NICE // Jean-Michel reflects on the rare sight of empty tables at his seafront cafe on the French Riviera in high season and allows himself a philosophical sigh.
"We are not a business of need, but one of pleasure," he says. "If they're just thirsty, they can buy a drink from a shop. Our customers come to relax, look out to the sea or gaze at other tourists going by. And too many people don't feel that happiness just now."
For all the spirit of defiance displayed during the recent wave of terrorist attacks, France has lost some of its celebrated joie de vivre.
The beaches are still crowded and on the Cote d'Azur, as in Paris, people are determined to enjoy the summer sunshine.
But tourism numbers are down. A government minister has confirmed there were 10 per cent fewer overnight stays by foreigners in June and July than in the same period last year. Although 2015 was a record year for French tourism, with 85 million international visitors, when the last of the holidaymakers have gone home at the end of this summer, the providers of accommodation, dining out and attractions may be seriously out of pocket.

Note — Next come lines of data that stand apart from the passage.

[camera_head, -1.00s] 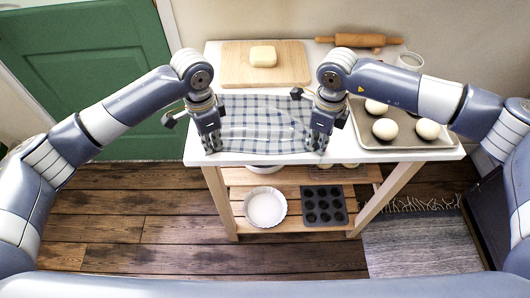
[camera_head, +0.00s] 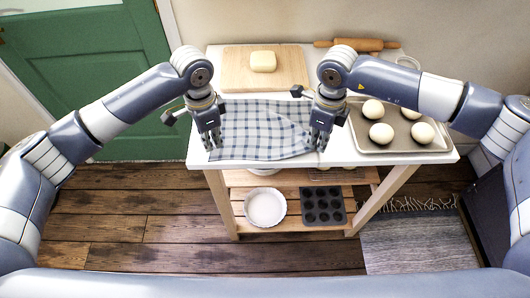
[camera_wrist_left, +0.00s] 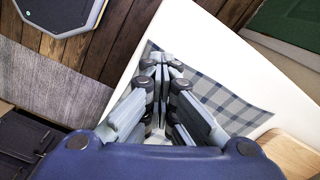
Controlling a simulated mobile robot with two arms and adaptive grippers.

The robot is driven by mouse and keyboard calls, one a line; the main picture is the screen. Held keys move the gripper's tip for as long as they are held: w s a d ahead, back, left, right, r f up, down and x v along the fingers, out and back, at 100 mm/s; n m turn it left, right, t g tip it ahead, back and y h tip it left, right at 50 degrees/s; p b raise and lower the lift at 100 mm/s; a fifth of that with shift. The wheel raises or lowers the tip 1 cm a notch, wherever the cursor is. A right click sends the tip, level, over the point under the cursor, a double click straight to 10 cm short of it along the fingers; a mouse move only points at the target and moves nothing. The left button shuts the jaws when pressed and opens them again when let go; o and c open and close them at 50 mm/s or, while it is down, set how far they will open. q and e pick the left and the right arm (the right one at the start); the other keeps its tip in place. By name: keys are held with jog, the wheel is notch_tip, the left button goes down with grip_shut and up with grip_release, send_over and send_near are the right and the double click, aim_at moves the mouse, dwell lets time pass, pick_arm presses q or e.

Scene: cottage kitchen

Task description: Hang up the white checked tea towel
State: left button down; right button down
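The white and blue-grey checked tea towel (camera_head: 262,128) lies spread over the front of the white worktop, its front edge bowed near the worktop edge. My left gripper (camera_head: 211,147) is at the towel's front left corner. In the left wrist view its fingertips (camera_wrist_left: 163,63) come together at the towel's (camera_wrist_left: 232,102) corner; the cloth between them is mostly hidden. My right gripper (camera_head: 319,147) points down at the front right corner, its fingers close together on the cloth; they hide that corner. No hook or rail is clearly visible.
A board (camera_head: 237,76) with dough (camera_head: 263,62) lies behind the towel. A baking tray (camera_head: 357,133) with several dough balls is close to my right gripper. A rolling pin (camera_head: 357,45) lies at the back. A shelf below holds a white dish (camera_head: 265,208) and a muffin tin (camera_head: 323,206).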

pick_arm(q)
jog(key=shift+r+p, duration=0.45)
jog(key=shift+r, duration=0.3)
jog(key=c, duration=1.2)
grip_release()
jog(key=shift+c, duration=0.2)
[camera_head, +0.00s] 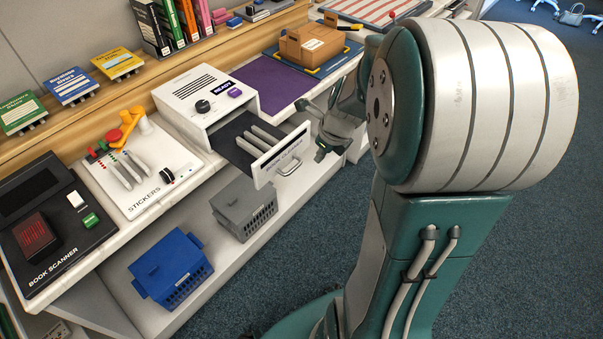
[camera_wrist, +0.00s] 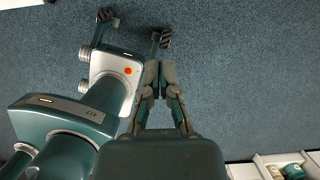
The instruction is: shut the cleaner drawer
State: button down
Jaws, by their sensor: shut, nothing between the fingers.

Even the national obsession with totting up motorway congestion on the busiest weekend of the summer showed the length of traffic jams down from a cumulative 1,000 kilometres at one point in 2014, to under 700km during this year's busiest weekend so far.
Along the Mediterranean coastline from Monaco and the Italian border to Marseille, emotions remain raw after the horror of Bastille Day, when a Tunisian delivery driver used a 19-tonne hired lorry as a lethal weapon on the Promenade des Anglais in Nice.
It hardly helps that each week brings some new development in the fight against terror. Since the carnage on July 14, a Catholic priest has been murdered in his Normandy church, there have been arrests of other suspected extremists and the Nice death count has risen to 85 from an initial toll of 84.
The French government has identified more than 60 big festivals and other events that will go ahead only if they pass extensive security reviews.
The "braderie" in Lille, Europe's largest flea market held on the first weekend of every September in the northern city, is the most prominent casualty so far. Its cancellation will have a severe effect on the economy of France's fourth-largest city, given the massive crowds - 2.5 million last year - it always attracts.
Mayor Martine Aubry spoke sadly of "risks we cannot reduce" and many Lille residents accept the decision as unavoidable. But there is dissent. "The tourist season is already not great," one 19-year-old man, identified as Bad, told France 3 television. "Now we're sacrificing our September festival for fear of a band of cretins."
The town council in one Riviera resort, Le Lavandou near Saint-Tropez, has banned the open-air services on the seafront that had become a feature of Sunday mornings in summer months.
With political leaders regularly referring to being "at war", and soldiers patrolling locations where crowds gather, the wariness is not surprising. Eric Lecornu, who lives in Saint-Etienne-du-Rouvray, the Normandy town south of Rouen where the priest was killed, says he used to call his son in Paris to check he was safe. "Now it is him calling me, 'Dad are you OK?'. You never know, it can happen anywhere."
French Muslims are doubly affected. Already terrified of being caught up in an attack - a Muslim died in the Charlie Hebdo killings and more in the Paris and Nice massacres - they have to endure unjust suspicion from others.
But many in France are triumphing above natural fear. Mohamed Henni, a Muslim in Marseille, posted a video clip denouncing ISIL in expletive-filled terms. Others in France mock the terrorist organisation on Twitter.
This reluctance to allow terrorism to disrupt life is exemplified by Anthony Brown, a long-term British resident of Paris married to a Frenchwoman.
"Yes, we are a little more anxious and my wife is aware of the risk on her commute. But we at least try not to let it stop us doing what we want," he said. "My daughter came back from university in England and made a point of going to all the sorts of places that were attacked on November 13."
And similarly, when Benoit, a Parisian businessman, was asked if he had changed his habits, lost his zest for life or begun avoiding certain locations, he replied: "No, no and no. But it can be hard work and we need to take care of one another."
Pierre Nadir, a travel specialist, told Le Journal du Dimanche newspaper that terrorism offers only one explanation for the reduction in foreign visitors. "The taxi-drivers' protests in January [over unregulated competition], then demonstrations against new employment laws and train and refuse-collection strikes during Euro 2016 tarnished France's image."
And the effects of social discontent are felt by the French, too.
"Terrorism is obviously important, " says Jean-Michel, left to contemplate the likelihood of a poor season at his cafe. "But even without it, France's problems mean people just don't have the feel-good factor."